BATALLITAS

Los que lo hicieron lo saben bien. Nadie contará otra cosa del servicio militar que la de haber sido una época de camaradería pródiga en anécdotas y simpáticas excentricidades. Un mundo aparte que sólo el que participó en él sabe cómo es, hasta el punto de haber tantas “milis” como soldados pasaron por sus cuarteles.
Quien haya oído a alguno de esos hoplitas colegirá que el servicio a la patria fue una sucesión de francachelas. Hay quien apostillará algún mando excesivamente puntilloso y algunas desavenencias con él, pero poco más. En boca de todo bizarro soldado español la mili será siempre un campamento de vacaciones procurador de una guasa constante. El destino castrense, así fuese el lugar más inmundo, duro y apartado, a menudo será descrito como una jauja de bondades y maravillas difíciles de explicar al pobre diablo que no pudo disfrutar de aquella luminosa Arcadia o al infeliz que, por diferentes causas, se vio en la triste obligación de quedar exento.
Aunque, a fuer de ser sinceros, no todo era molicie y diversión en aquellos oasis, también había tiempo para el trabajo en la defensa de la nación –guardias aparte–. El quehacer de todo recluta consistía básicamente en instrucción. Por mi parte, recuerdo las lecciones de estrategia y tácticas de ataque que recibíamos en esporádicas maniobras desplegados por un mondo descampado, sin un matojo tras el que ocultarse, frente a un enemigo imaginario (un asalto desde las trincheras en Galípoli ofrecía más garantías).
Y cómo al cabo de unos minutos, tras un confuso y deslavazado avance, el sargento de turno, tal que un padre dirigiéndose a sus hijos con un “recoge esos cachivaches, lávate las manos y a cenar”, nos decía con voz calma y bondadosa: “¡Hala! Ya estáis todos muertos..., a formar en silencio, romped filas e id a coger el bocadillo”. Con ese bagaje castrense aún había cándidos fusileros que, exultantes, soñaban con ir aerotransportados a pegar tiros a algún remoto conflicto cada vez que “radio macuto” informaba de que la OTAN estudiaba enviar sus efectivos aquí o allá. Aunque la mayoría veíamos el asunto de forma más lúgubre.
Mucho ha cambiado todo desde entonces.
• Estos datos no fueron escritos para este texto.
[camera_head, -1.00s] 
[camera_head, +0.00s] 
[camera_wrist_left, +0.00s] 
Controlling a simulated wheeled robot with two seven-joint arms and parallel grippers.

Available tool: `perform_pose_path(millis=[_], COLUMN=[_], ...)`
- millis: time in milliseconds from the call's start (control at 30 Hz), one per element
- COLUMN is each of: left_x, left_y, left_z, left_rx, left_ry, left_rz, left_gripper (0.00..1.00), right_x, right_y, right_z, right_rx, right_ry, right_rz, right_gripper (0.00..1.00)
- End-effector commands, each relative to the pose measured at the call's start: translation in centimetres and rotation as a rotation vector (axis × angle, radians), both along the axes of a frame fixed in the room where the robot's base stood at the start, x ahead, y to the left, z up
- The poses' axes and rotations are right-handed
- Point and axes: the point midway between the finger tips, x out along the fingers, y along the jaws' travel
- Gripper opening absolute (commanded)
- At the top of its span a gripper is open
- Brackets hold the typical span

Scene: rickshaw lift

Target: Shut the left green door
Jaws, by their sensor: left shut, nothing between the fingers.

Hay más profesionalidad y preparación, como se ha visto en la tercera más grande ocasión que vieron los siglos, tras Lepanto y Perejil, cuando la Armada impidió con firme decisión el abordaje en aguas canarias del buque prospector –230 metros de eslora y más de 52.000 toneladas– de una estratégica multinacional por parte de sanguinarios y feroces ecologistas que lo acosaban con sus mortíferas lanchas neumáticas. Aunque el operativo tuvo algo de autos de choque (todo hay que decirlo) resultó exitoso. La patria lo exigía. Y también las sillas en los consejos de administración, que andan caras.